* [Stated goal]: Leave out the pictures; transcribe all else exactly.

* [Source material]:
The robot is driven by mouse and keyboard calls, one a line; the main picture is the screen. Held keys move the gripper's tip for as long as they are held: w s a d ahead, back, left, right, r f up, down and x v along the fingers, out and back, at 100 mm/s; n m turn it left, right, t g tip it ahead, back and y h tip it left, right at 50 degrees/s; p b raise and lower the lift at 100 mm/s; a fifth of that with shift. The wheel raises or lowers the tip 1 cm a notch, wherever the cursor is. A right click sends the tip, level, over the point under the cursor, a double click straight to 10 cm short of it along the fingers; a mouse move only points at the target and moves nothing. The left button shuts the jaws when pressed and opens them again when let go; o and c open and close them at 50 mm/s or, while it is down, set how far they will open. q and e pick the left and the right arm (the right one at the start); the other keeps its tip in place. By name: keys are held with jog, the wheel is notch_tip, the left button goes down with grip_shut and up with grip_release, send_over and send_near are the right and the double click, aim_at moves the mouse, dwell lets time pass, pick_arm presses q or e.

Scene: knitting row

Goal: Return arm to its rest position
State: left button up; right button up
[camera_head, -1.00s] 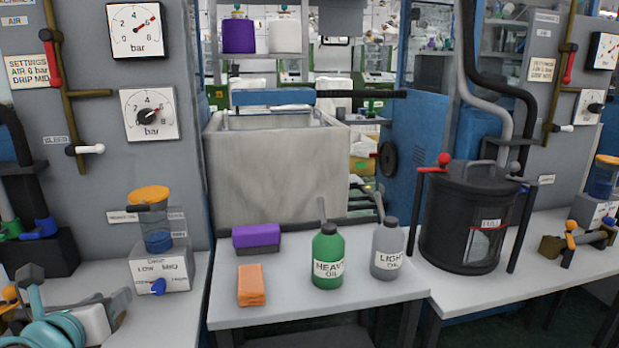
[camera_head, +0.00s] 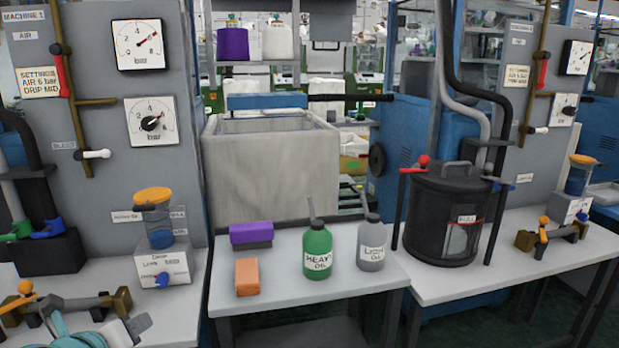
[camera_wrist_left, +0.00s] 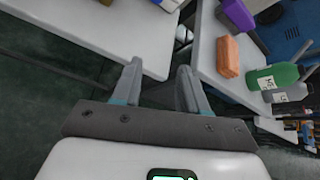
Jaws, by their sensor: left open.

* [Written response]:
The robot is driven by mouse and keyboard calls, one a line; the main picture is the screen. Held keys move the gripper's tip for as long as they are held: w s a d ahead, back, left, right, r f up, down and x v along the fingers, out and back, at 100 mm/s; n m turn it left, right, t g tip it ahead, back and y h tip it left, right at 50 degrees/s; p b raise and lower the lift at 100 mm/s; a fifth of that with shift. The wheel raises or lowers the tip 1 cm a notch, wherever the cursor is. A right click sends the tip, level, over the point under the cursor, a double click straight to 10 cm short of it along the fingers; a mouse move only points at the target and moves nothing. The left button shuts the jaws when pressed and opens them again when let go; o and c open and close them at 50 mm/s or, while it is down, set how far they will open. q and e pick the left and the right arm (the right one at the start); the other keeps its tip in place. By name: keys are held with jog, the wheel is notch_tip, the left button goes down with grip_shut and up with grip_release, send_over and send_near are the right and the double click, aim_at moves the mouse, dwell lets time pass, pick_arm presses q or e.

Scene: knitting row

Goal: Return arm to its rest position
State: left button up; right button up
[camera_head, -1.00s] 
[camera_head, +0.00s] 
[camera_wrist_left, +0.00s] 
Jaws, by their sensor: left open.

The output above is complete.